→ WORK REQUIRED: Quote only the part that opens with the line containing "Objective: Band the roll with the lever" and closes with the line containing "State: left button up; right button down". Keep both of those lines.

→ RAW DATA:
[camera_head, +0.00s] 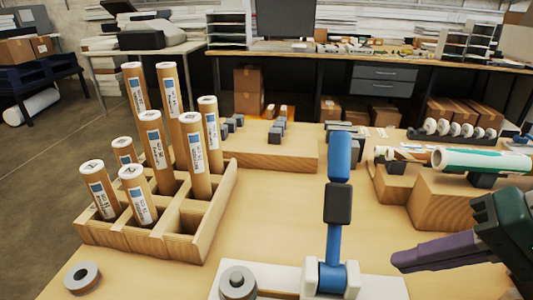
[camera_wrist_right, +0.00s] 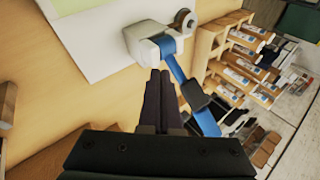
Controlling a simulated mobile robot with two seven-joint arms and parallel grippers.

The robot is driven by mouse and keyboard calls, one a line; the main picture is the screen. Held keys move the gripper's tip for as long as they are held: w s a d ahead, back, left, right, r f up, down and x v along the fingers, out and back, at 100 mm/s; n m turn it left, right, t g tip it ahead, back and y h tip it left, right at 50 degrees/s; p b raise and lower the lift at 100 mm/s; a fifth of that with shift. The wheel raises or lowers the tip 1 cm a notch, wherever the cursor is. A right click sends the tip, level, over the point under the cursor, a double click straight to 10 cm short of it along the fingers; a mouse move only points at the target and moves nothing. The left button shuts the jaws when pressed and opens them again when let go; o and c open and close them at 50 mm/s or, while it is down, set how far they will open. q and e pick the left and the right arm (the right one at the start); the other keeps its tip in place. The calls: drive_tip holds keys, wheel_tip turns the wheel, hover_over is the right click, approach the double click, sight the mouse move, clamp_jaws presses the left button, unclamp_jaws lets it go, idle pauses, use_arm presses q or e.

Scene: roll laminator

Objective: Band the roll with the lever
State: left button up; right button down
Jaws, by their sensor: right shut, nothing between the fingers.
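The lever (camera_head: 335,240) is a blue bar with a dark collar. It stands up from a white base unit (camera_head: 312,280) at the front middle. The lever also shows in the right wrist view (camera_wrist_right: 176,70), just right of the fingers. A white and green roll (camera_head: 480,161) lies across wooden supports at the right. My right gripper (camera_head: 396,262) is right of the lever and apart from it. Its dark purple fingers are together and empty, and they show in the wrist view (camera_wrist_right: 160,76). My left gripper is not in view.
A wooden rack (camera_head: 215,225) holds several upright labelled tubes at the left. A grey ring (camera_head: 83,277) lies at the front left, and a grey spool (camera_head: 238,283) sits left of the lever. Table between rack and lever is clear. A wooden block (camera_head: 270,158) stands behind.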

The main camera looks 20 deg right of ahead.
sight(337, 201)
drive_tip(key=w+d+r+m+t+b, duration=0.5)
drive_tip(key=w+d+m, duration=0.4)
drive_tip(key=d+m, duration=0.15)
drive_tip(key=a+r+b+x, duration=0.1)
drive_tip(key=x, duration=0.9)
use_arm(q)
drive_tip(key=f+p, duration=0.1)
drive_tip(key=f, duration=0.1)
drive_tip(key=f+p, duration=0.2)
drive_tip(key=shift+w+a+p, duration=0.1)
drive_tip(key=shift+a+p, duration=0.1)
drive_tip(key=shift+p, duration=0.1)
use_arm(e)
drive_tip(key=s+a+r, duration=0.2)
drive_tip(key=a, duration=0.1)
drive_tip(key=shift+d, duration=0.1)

→ THE OUTPUT:
Objective: Band the roll with the lever
State: left button up; right button down

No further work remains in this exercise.